Because the HR-V is a newer Honda model, used shoppers will see plenty of Certified Pre-Owned HR-V’s floating around dealer lots. Prices should be favorable since the redesigned 2023 CR-V will supplant the current second generation as a more technologically advanced version. Still, buyers will find plenty to like about gen 2, including standard Honda Sensing driver-assist safety technology on certain trims.
Car and Driver called the 2019 HR-V’s interior “classy” and “well-made,” which is high praise for any vehicle, let alone one that sits in the budget-oriented subcompact category. Overall, the HR-V is a great choice for buyers looking to optimize cargo space and keep fuel costs low.

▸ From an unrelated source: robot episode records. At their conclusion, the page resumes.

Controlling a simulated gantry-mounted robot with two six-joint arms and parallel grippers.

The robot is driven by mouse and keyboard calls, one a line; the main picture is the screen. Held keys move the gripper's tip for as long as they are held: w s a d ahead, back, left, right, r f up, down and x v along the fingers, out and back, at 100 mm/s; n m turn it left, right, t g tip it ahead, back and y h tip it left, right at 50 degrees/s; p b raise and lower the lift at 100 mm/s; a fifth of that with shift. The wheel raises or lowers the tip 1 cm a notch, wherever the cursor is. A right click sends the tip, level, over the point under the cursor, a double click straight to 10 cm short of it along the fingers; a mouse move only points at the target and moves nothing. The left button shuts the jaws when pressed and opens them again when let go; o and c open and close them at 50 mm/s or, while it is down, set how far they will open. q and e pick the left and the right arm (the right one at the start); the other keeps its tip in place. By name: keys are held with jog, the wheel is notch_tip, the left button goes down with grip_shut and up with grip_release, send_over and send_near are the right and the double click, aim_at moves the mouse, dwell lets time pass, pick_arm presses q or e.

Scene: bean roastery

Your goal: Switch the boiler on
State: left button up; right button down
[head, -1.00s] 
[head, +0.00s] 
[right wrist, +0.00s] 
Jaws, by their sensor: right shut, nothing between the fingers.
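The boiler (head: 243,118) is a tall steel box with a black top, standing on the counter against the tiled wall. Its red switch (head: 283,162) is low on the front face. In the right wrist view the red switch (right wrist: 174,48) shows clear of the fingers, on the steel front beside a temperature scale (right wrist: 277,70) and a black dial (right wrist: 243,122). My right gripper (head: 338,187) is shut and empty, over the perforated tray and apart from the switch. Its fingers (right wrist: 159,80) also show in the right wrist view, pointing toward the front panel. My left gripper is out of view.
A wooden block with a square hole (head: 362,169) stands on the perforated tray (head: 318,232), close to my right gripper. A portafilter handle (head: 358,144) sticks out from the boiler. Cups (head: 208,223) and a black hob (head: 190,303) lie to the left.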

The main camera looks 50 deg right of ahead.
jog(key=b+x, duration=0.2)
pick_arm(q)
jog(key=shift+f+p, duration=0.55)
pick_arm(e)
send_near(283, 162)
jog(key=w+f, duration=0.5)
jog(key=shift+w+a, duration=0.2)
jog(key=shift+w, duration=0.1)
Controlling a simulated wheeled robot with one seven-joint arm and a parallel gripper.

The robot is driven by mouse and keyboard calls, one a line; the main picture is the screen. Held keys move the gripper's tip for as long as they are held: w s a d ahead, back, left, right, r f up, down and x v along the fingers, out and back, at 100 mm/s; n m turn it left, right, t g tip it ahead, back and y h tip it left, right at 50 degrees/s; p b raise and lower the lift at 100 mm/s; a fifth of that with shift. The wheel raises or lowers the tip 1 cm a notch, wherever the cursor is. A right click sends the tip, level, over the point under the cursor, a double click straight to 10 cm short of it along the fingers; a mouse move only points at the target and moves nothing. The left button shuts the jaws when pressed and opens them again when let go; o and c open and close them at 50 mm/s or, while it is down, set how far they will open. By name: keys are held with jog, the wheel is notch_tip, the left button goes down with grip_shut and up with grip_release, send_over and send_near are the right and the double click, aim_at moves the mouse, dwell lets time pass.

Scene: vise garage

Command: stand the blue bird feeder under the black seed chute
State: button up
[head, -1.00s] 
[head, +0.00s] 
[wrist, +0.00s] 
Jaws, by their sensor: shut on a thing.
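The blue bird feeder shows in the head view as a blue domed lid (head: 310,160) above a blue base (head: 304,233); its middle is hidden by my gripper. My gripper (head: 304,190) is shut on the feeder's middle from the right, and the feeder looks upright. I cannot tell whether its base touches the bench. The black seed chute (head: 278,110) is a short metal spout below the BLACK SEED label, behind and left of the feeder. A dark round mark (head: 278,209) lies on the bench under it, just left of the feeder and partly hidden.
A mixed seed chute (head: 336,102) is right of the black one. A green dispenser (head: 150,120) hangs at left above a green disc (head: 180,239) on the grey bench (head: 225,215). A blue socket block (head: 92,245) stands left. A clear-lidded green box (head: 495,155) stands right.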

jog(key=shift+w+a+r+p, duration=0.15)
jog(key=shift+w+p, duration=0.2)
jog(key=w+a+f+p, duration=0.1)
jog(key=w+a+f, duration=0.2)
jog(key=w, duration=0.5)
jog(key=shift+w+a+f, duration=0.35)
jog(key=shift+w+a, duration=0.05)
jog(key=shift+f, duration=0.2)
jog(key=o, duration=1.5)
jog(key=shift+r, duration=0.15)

It’s nicely appointed, and the trim range lets buyers decide which comfort and convenience features they want without getting stuck with the ones they don’t.
Plenty of Small Affordable Used Hondas
Honda corners the market on affordable small vehicles, particularly for used buyers. The automaker’s reputation for building some of the most reliable vehicles in the industry almost guarantees a lemon-free ownership experience. For that reason, it may not be necessary to spring for a CPO model to hedge your longevity bet.
The smallest Honda models are still floating around the used car market, even discontinued models like the Fit. Are any as small as the ’69 N360? No, but since you’ll be sharing the road with suburban families trying their hand at commercial HD pickup truck ownership, you probably don’t want to go quite that small.